The horrendous losses incurred by the Communist forces are further reflected in a Vietnamese history of Group 559, the unit tasked with maintaining the Ho Chi Minh Trail. This history notes that “eight times as many wounded were sent back to the rear area [in 1968] as during 1967.” The People’s Army history of the war in Eastern Cochin China perhaps sums up the post-Tet enemy situation best, acknowledging that the shortcomings of the planning and preparation for the offensive “left behind heavy consequences on the battlefield that lasted for the next several years….”

It cannot be denied that there was a major breakdown in American intelligence that contributed to the devastating psychological impact of the Tet Offensive. Nevertheless, it is just as clear that there was a similar major breakdown in the intelligence area on the other side as well—one that cost them 40,000 of their best soldiers.
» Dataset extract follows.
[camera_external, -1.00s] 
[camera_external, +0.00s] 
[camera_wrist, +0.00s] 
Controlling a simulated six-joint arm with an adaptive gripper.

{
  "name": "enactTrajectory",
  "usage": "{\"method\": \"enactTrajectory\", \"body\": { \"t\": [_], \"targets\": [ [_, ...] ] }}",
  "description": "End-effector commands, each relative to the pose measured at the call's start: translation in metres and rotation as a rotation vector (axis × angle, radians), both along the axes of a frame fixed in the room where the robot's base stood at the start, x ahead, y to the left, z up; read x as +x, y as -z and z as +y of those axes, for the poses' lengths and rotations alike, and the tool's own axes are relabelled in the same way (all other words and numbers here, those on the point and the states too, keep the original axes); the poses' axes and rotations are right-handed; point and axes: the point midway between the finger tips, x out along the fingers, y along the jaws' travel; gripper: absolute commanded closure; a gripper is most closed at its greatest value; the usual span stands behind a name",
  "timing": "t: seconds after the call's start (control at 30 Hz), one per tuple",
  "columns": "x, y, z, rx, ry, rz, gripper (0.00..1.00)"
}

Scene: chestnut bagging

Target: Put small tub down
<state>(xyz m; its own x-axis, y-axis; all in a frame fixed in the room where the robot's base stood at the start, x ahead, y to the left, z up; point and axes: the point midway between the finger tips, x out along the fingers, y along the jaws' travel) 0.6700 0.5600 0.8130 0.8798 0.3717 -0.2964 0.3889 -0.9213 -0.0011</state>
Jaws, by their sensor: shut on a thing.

American leaders may have failed to anticipate the offensive because they were blinded by the inability to overcome their already preconceived notions about enemy strength and the need to be positive in order to support a beleaguered presidential administration at home. But the Communists suffered their own form of intelligence blindness. Their failures can be attributed to hubris and ideological fervor. In both cases, the intelligence failures are tantamount to what one of my mentors called, “Drinking your own bathwater.”

Intelligence is what it is; using, abusing or ignoring intelligence indicators for political or ideological purposes is a dangerous exercise that normally has drastic consequences. That was particularly true in the case of the Tet Offensive. In the end, the Communists survived their intelligence failures and went on to achieve ultimate victory. We, on the other hand, did not, and the price was defeat for America and extinction for the Republic of Vietnam.